楽しい予定がありすぎてなかなか帰れなかった。
東京駅の近くのルノワールで友達と合流。
5時間くらい大事な話だけをした。
わたしが感じた変化を、変化として受け取ってもらえたのでよかった。
毎回思うけど、気兼ねなく話せるので助かる。
答えが出ている問題に関して、今なお色んな方向から問いを投げつけているわたしを、見守ってくれる人たちよ。
答えは出てるのに。
申し訳ないけどありがたい。
わたしの周りに広がっている人間の温かさを触れずとも感じている。
もう大人なので強くあろうと思っていたが無理だった。
実際は大人になっても弱くなるだけだった。
唯一の強さといえば、お金だけだ。
お金を稼いでいるという一点だけ。
それも来年消えるが。
新幹線で移動しているとより一層自分の弱さを実感してくる。
自分の足で走れない、どこへも行けない。
ただ高速で走る乗り物に包まれて移動するだけ。胎児みたいに。
地元と言える場所にも居場所はないし、家族親戚とは疎遠になってるし、自分の家もない。
懐かしい風景はあるけど、愛しさはない。
みんなが持ってる信仰とは違う信仰で、わたしはみんなのことを祈る。
窓の外の風景もすべて他人事で、自分のうちにあるものとは異質の何か。遠い存在。
こんなにも、つながりのない世界で、二本足で立っている。立たされている。
不安が一気に押し寄せてくる。
たぶん大人だから、このことが分かる。そして弱い自己を知る。
定義や分類、立場をあきらかにすることに慣れた人類が、原点にかえれと告げられる時の不安さ。
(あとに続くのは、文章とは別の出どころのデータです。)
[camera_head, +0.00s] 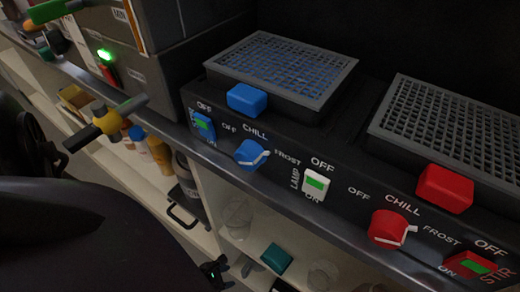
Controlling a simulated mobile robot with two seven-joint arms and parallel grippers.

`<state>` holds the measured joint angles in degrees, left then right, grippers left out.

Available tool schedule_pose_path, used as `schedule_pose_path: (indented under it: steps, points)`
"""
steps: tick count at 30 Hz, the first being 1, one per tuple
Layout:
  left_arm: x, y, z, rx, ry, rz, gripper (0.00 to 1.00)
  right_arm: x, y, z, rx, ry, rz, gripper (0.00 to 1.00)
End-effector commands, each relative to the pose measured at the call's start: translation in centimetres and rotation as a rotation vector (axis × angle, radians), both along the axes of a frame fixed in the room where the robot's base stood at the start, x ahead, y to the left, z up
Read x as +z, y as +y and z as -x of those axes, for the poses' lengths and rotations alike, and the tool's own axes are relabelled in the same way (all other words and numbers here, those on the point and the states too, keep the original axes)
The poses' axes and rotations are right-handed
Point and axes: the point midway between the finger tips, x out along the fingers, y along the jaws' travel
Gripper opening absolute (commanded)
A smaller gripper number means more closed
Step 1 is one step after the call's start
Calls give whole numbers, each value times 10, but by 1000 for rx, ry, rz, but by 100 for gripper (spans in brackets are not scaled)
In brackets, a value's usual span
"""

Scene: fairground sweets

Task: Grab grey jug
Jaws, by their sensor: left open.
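A dark grey vessel (189,182) stands on the shelf below the counter, left of the middle, and looks like the grey jug. A black loop, probably its handle, shows at its lower left. My left gripper (214,269) shows small and dark at the bottom of the view, lower than the vessel and a little to its right. It is open, and I see nothing between its fingers. It is apart from the vessel in the picture. My right gripper is not in view.
A black machine with blue and red knobs (389,229) and two grey grates (284,68) fills the counter. The counter's metal edge (225,165) overhangs the shelves. Clear glassware (238,216) and a teal block (276,258) sit below.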

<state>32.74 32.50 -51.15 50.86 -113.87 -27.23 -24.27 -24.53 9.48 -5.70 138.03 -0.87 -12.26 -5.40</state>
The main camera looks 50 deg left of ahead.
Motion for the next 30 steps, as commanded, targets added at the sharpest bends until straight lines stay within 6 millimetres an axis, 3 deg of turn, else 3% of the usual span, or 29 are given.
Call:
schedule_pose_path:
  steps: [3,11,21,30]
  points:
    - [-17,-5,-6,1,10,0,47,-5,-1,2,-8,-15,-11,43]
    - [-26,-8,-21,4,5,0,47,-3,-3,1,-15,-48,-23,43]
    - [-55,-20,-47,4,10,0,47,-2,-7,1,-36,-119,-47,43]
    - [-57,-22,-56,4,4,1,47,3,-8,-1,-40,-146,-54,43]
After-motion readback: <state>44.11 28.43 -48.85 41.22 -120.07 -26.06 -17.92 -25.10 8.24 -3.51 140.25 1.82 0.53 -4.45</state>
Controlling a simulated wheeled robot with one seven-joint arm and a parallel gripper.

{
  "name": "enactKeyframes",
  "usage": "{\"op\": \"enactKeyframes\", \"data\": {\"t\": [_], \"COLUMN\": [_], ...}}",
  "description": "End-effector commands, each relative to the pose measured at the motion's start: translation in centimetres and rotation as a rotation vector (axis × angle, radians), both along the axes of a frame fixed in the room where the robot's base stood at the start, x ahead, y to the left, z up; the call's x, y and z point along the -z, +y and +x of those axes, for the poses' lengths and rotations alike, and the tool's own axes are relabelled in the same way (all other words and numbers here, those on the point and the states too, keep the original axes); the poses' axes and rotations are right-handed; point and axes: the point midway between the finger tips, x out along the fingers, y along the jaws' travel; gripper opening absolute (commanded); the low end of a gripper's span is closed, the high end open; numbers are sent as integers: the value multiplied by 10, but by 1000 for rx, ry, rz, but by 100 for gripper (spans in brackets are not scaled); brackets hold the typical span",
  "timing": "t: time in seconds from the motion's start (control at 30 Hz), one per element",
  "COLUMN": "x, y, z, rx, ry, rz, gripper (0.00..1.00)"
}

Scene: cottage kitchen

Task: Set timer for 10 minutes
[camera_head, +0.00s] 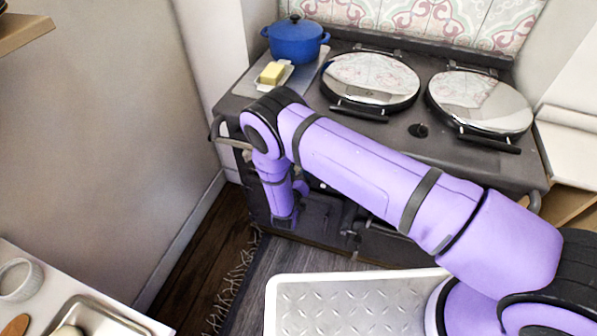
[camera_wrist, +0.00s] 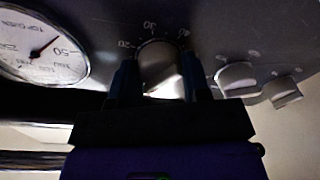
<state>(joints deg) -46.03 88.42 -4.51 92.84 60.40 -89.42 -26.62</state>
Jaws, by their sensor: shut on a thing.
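The timer knob (camera_wrist: 160,68) is a round metallic dial on the dark stove front, in the middle of the wrist view. Numbers 20, 30 and 40 show on the panel around its top. My gripper (camera_wrist: 160,88) has one finger on each side of the knob and is shut on it. The lower part of the knob is hidden behind my gripper. In the head view the knob and the gripper's fingertips are hidden behind my purple arm, which reaches down in front of the stove (camera_head: 440,150).
Two smaller knobs (camera_wrist: 237,76) (camera_wrist: 282,91) sit right of the timer knob. A round oven gauge (camera_wrist: 40,48) is at the left. A blue pot (camera_head: 295,42) and butter (camera_head: 272,73) stand on the stove top. A counter (camera_head: 40,300) is at lower left.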

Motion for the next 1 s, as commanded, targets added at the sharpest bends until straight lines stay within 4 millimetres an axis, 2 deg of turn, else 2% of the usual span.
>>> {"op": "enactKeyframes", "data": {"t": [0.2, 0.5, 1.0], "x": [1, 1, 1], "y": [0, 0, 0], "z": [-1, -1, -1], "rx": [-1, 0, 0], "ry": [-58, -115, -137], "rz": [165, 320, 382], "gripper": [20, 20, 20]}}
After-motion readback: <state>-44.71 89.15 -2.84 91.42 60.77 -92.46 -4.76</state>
無分節、分断のないブヨブヨとした世界に還るひとりの人間のつかう「わたし」という響きの無力さ。
何もなさ。
何もないところに波立つ、主語と述語の組み合わせのかすかな響き。
弱くて小さくてはかない。
それでも訳の分からないものに立ち向かう時が来ているとわたしは感じている。
人間の魂にある本源的な温かさにたどり着くために、考えること、旅すること、戦うこと、向き合うこと。
色んな形で努力すること。
生きることは無力な営みではない。
関係性がなくても、人は人を好きになれるし、何の理由もなく他人を求めることがある。
どんなに悲しくても、孤独でも、愛を感じることができる。
希望を持っていこうと思う。
ただでさえ、何もないのだから。